If mould growth develops on cooler surfaces due to the extreme humidity, human health can suffer due to mould spores. In the worst case scenario, the operator incurs high remediation costs or is even forced to shut down the pool completely. Similar problems also frequently occur in fitness centres, especially in changing rooms. It is therefore advisable, already in the preliminary planning phase, to consult an expert who will professionally design a suitable dehumidification system so that too much humidity does not affect bathing fun and relaxation. Different manufacturers offer suitable solutions for every need and comfort requirement. In the following, an overview will be given of the design limits to be complied with and of the dehumidification systems developed primarily for the private, hotel and sport pool sectors.
Notes on design
The VDI Guideline 2089 Sheet 1  provides a good basis for the planning of air conditioning for private indoor swimming pools, even though it’s not mandatory that it’s applied to them. This guideline, which was drawn up primarily for the air conditioning of professional and public swimming pools, also provides valuable information for the private sector regarding the parameters for air and water as well as the corresponding calculation procedures. Based on the VDI Guideline 2089 Sheet 1, the guideline 02/2009 “Minimum Requirements for Ventilation Systems”  was developed. It was published by the German Swimming Pool & Wellness Association and forms a very practice- oriented basis for calculation in the private pool sector.
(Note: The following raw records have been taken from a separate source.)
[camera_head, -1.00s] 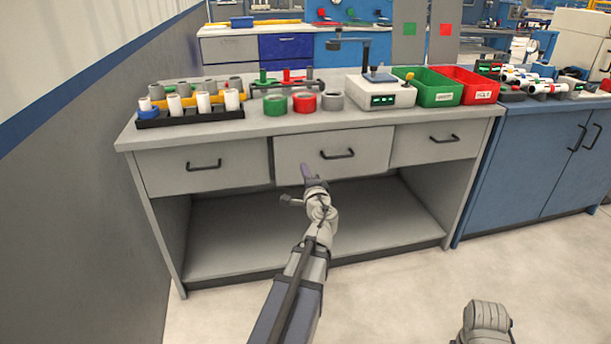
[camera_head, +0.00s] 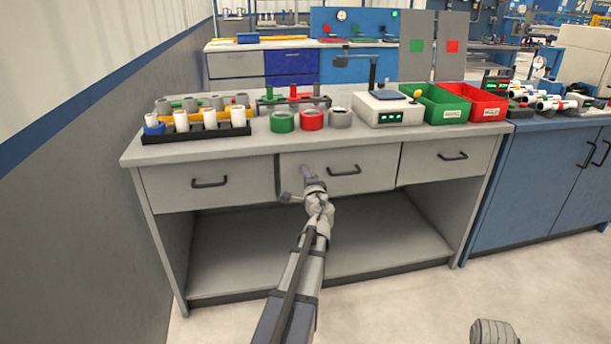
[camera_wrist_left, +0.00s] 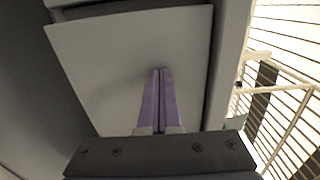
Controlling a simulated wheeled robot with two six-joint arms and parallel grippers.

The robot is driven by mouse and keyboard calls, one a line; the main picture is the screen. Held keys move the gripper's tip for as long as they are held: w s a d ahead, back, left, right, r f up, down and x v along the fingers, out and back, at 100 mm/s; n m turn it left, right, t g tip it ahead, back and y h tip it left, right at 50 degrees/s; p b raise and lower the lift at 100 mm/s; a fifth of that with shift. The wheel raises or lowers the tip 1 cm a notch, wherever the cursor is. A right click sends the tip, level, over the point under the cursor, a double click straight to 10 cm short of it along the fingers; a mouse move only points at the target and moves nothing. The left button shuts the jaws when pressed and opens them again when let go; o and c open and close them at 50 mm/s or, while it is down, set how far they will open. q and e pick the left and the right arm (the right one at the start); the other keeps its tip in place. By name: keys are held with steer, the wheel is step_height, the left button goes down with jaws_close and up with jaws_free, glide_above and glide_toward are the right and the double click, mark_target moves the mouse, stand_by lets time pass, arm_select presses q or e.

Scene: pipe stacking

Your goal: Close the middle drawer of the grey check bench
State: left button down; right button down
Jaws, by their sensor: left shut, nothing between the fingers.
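The grey check bench (camera_head: 200,150) has three drawers in a row under its top. The middle drawer (camera_head: 370,172) has a grey front with a black bar handle (camera_head: 344,171); its front seems to stand slightly proud, with a dark gap at its left edge. My left gripper (camera_head: 305,170) is shut and empty, its purple fingers at the left part of this front, left of the handle. In the left wrist view the shut fingers (camera_wrist_left: 159,72) point at the plain drawer front (camera_wrist_left: 110,60). I cannot tell if they touch it.
The left drawer (camera_head: 165,190) and right drawer (camera_head: 425,165) look flush. A pipe rack (camera_head: 200,133), coloured rings (camera_head: 312,120), a tester (camera_head: 388,108), a green bin (camera_head: 445,112) and a red bin (camera_head: 483,108) stand on top. The lower shelf (camera_head: 240,260) is bare.

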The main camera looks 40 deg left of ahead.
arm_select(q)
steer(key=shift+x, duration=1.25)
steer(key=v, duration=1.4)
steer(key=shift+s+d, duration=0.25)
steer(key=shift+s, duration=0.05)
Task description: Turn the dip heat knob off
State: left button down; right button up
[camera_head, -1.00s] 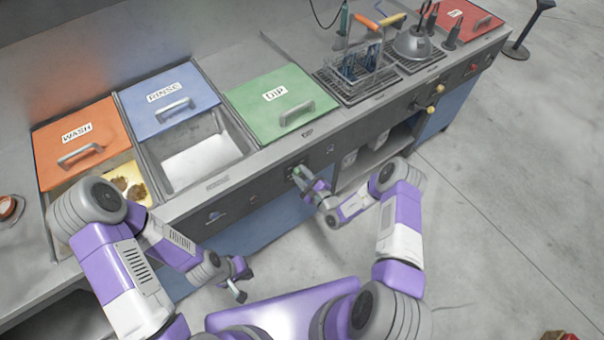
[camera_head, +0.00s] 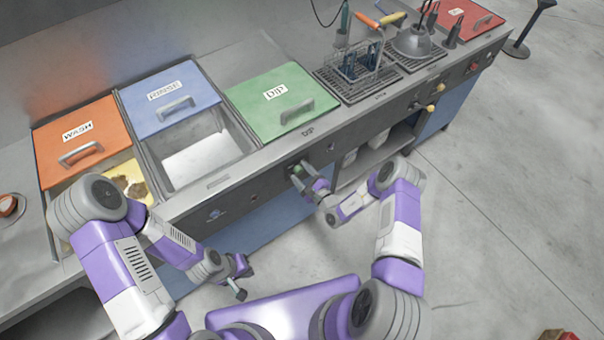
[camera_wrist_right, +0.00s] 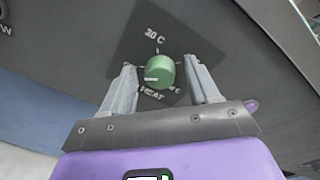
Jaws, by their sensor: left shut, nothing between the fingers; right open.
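The knob also shows small on the front panel below the DIP lid in the head view (camera_head: 298,169). My right gripper (camera_head: 304,176) is open, with one finger on each side of the knob in the right wrist view (camera_wrist_right: 164,75). Gaps show between the fingers and the knob, and I cannot tell contact. My left gripper (camera_head: 240,279) is shut and empty, low in front of the counter.
The green DIP lid (camera_head: 262,112) lies above the knob on the counter. The blue RINSE lid (camera_head: 150,112) and orange WASH lid (camera_head: 105,116) are to the left. A wire basket (camera_head: 343,66) stands on a grate to the right. Open floor (camera_head: 500,220) lies at right.

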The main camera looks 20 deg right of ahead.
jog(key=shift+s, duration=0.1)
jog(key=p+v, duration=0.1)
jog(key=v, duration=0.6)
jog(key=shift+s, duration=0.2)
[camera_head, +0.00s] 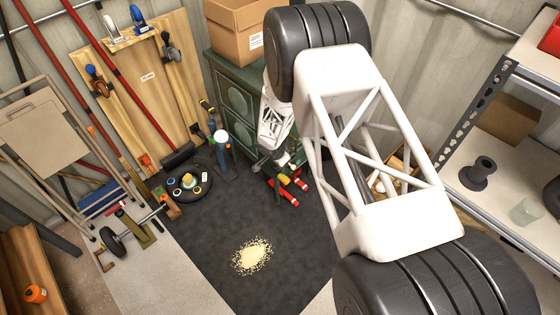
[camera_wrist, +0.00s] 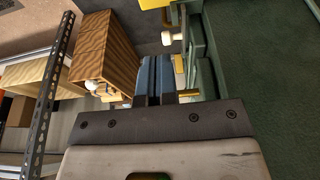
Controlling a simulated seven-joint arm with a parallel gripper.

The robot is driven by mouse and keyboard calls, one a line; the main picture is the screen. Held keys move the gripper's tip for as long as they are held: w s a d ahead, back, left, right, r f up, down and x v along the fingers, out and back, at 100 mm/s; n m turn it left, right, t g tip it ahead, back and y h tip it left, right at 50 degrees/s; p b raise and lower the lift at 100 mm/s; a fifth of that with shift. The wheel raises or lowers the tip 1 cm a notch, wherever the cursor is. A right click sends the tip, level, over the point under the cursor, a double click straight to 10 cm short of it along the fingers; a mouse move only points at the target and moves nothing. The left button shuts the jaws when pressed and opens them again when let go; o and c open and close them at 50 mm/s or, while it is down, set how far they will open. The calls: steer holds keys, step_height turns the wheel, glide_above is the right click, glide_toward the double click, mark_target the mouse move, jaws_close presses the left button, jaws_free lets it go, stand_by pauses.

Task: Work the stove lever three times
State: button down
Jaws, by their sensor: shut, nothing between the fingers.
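The dark green stove-like cabinet (camera_head: 236,98) stands against the back wall in the head view, with oval panels on its front. It fills the right of the wrist view as a green surface (camera_wrist: 275,60). My gripper (camera_wrist: 153,60) is shut and empty, with its fingers beside the green front. A short brass bar (camera_wrist: 188,92), possibly part of the lever, lies just right of the fingers; I cannot tell whether they touch. A white knob (camera_wrist: 173,38) shows beyond the fingertips. In the head view my arm hides much of the cabinet's right side, and I cannot make out the lever.
A cardboard box (camera_head: 240,30) sits on the cabinet. Several red-handled tools (camera_head: 285,198) lie below my wrist. A round black tray (camera_head: 188,183) and leaning boards (camera_head: 140,80) are left. A metal shelf (camera_head: 510,180) stands right. Pale grains (camera_head: 252,256) lie on the dark mat (camera_head: 220,225).

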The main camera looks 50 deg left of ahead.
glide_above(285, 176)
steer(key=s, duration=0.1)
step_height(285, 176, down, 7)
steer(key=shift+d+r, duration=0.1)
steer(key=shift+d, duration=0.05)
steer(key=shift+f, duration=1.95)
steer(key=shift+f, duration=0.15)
For the above-mentioned reasons, such as the comfort of users, the cost-effectiveness of the operation and the protection and preservation of building structures, it is strongly recommended to comply with one of these guidelines. The formulas, tables and diagrams contained in these guidelines make it easy to determine the amount of evaporating water and the required performance of the dehumidifier as a result. One is guided here by the usual set values for pool water temperature of 28°C to a maximum of 32°C and an air temperature of 30°C to 34°C. To avoid excessive water evaporation, the air temperature during system operation should be 2 to 3 K above the pool water temperature. For energy-related reasons, however, a maximum air temperature of 34°C is recommended.
Even if a swimming pool water temperature is selected lower than the one provided for in the guidelines, the 2 to 3 K higher indoor temperature should be maintained, not only to limit evaporation, but also to ensure the comfort of users. Indoor air humidity has a very big impact on well-being. For air that is too humid and hot creates a tropical climate that produces an unpleasant feeling of sultriness in humans. To avoid this, according to VDI 2089 the water content of x = 14.3 g water per kg of air, which is the physiological humidity limit for a person without any clothes on, should not be exceeded.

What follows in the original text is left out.